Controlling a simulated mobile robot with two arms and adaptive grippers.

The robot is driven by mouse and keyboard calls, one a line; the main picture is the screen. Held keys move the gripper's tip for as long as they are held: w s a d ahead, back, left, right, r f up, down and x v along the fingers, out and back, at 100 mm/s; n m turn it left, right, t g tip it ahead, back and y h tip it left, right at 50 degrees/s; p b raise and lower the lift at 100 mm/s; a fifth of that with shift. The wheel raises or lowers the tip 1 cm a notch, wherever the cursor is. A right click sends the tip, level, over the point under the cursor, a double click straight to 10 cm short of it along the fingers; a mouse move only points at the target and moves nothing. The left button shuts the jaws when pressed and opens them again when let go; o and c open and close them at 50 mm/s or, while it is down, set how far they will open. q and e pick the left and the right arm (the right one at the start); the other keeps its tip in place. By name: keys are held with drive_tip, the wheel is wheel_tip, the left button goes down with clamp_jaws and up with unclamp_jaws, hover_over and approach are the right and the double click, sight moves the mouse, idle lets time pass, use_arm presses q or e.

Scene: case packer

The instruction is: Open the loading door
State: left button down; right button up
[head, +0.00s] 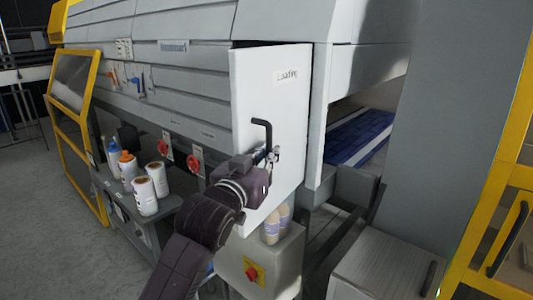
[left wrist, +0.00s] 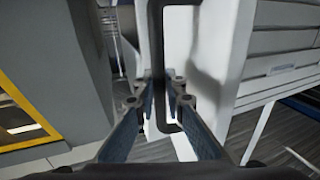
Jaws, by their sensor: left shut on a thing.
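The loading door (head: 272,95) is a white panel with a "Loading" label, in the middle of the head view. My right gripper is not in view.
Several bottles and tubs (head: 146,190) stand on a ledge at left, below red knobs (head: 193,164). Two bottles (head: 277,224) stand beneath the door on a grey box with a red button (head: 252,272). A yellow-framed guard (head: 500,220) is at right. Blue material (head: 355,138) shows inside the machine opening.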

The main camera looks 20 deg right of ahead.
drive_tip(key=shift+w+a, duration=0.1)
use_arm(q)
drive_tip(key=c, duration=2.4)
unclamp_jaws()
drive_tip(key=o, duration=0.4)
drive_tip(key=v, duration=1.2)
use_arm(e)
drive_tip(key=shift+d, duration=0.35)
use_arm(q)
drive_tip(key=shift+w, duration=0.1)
_____
Copy every line of the data word for word, omitting the images.

Controlling a simulated mobile robot with two arms and adaptive grippers.

The robot is driven by mouse and keyboard calls, one a line; the main picture is the screen. Held keys move the gripper's tip for as long as they are held: w s a d ahead, back, left, right, r f up, down and x v along the fingers, out and back, at 100 mm/s; n m turn it left, right, t g tip it ahead, back and y h tip it left, right at 50 degrees/s; p b raise and lower the lift at 100 mm/s; a fifth of that with shift. The wheel raises or lowers the tip 1 cm a notch, wherever the cursor is. A right click sends the tip, level, over the point under the cursor, a double click straight to 10 cm short of it along the fingers; a mouse move only points at the target and moves nothing. The left button shuts the jaws when pressed and opens them again when let go; o and c open and close them at 50 mm/s or, while it is down, set how far they will open. q and e pick the left and the right arm (the right one at the start); the other keeps its tip in place. By name: keys are held with drive_tip, the wheel is wheel_tip, the left button goes down with clamp_jaws and up with unclamp_jaws, hover_over and approach are the right and the double click, sight moves the mouse, idle lets time pass, use_arm presses q or e.

Scene: case packer

The instruction is: Open the loading door
State: left button down; right button up
[head, +0.00s] 
[left wrist, +0.00s] 
Jaws, by their sensor: left shut on a thing.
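The loading door (head: 272,95) is a white panel with a "Loading" label, in the middle of the head view. My right gripper is not in view.
Several bottles and tubs (head: 146,190) stand on a ledge at left, below red knobs (head: 193,164). Two bottles (head: 277,224) stand beneath the door on a grey box with a red button (head: 252,272). A yellow-framed guard (head: 500,220) is at right. Blue material (head: 355,138) shows inside the machine opening.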

The main camera looks 20 deg right of ahead.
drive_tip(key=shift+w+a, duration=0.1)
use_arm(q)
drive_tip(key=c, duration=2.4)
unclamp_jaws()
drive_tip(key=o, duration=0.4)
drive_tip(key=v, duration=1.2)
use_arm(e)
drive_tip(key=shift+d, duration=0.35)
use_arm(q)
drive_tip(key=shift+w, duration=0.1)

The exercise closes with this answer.